> WHAT THE TASK ASKS: Extract every line below that contains the word "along".

> SOURCE EXCERPT:
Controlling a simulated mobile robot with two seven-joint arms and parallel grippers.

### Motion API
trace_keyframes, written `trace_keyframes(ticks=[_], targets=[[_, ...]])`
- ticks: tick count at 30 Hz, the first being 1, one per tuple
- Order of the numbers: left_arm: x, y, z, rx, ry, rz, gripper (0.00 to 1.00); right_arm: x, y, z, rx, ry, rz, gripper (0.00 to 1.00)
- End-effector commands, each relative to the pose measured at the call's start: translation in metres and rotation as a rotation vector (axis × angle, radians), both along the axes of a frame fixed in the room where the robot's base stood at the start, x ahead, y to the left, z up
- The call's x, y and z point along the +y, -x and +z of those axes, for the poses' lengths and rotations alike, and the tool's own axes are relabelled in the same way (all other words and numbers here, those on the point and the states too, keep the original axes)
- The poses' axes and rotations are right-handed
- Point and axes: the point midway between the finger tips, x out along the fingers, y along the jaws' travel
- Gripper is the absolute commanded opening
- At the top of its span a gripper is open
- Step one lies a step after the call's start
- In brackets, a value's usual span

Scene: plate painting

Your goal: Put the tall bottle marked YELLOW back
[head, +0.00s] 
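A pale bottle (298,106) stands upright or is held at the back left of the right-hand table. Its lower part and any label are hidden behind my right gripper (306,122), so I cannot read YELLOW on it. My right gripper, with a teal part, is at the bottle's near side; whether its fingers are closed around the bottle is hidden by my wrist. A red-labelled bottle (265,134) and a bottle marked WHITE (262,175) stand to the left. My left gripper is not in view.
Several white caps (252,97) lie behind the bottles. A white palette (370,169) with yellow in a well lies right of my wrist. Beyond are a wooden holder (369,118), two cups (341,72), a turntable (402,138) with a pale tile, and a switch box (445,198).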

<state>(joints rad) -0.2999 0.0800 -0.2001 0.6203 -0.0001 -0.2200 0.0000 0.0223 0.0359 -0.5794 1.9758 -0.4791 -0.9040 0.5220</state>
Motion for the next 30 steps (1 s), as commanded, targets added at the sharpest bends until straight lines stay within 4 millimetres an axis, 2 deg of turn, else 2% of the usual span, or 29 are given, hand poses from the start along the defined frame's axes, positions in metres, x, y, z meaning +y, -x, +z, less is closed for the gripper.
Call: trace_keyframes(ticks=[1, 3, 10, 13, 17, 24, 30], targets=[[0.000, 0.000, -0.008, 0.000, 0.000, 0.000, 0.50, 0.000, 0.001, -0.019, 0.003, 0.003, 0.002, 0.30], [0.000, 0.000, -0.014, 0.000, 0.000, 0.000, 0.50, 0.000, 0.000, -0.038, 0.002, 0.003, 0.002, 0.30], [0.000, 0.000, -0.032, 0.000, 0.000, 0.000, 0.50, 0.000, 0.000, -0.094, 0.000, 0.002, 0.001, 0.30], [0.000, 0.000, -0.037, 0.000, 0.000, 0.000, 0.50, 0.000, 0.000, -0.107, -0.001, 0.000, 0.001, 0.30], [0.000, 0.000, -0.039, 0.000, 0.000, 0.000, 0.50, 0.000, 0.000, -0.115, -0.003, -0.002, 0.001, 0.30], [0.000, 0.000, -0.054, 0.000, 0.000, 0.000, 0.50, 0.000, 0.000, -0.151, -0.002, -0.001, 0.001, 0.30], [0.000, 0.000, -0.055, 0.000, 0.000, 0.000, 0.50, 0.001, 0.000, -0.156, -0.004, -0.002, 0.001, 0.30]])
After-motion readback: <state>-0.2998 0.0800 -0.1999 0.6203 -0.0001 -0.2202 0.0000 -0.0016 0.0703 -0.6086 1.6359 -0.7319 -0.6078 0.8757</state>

> SOLUTION BELOW:
- End-effector commands, each relative to the pose measured at the call's start: translation in metres and rotation as a rotation vector (axis × angle, radians), both along the axes of a frame fixed in the room where the robot's base stood at the start, x ahead, y to the left, z up
- The call's x, y and z point along the +y, -x and +z of those axes, for the poses' lengths and rotations alike, and the tool's own axes are relabelled in the same way (all other words and numbers here, those on the point and the states too, keep the original axes)
- Point and axes: the point midway between the finger tips, x out along the fingers, y along the jaws' travel
Motion for the next 30 steps (1 s), as commanded, targets added at the sharpest bends until straight lines stay within 4 millimetres an axis, 2 deg of turn, else 2% of the usual span, or 29 are given, hand poses from the start along the defined frame's axes, positions in metres, x, y, z meaning +y, -x, +z, less is closed for the gripper.

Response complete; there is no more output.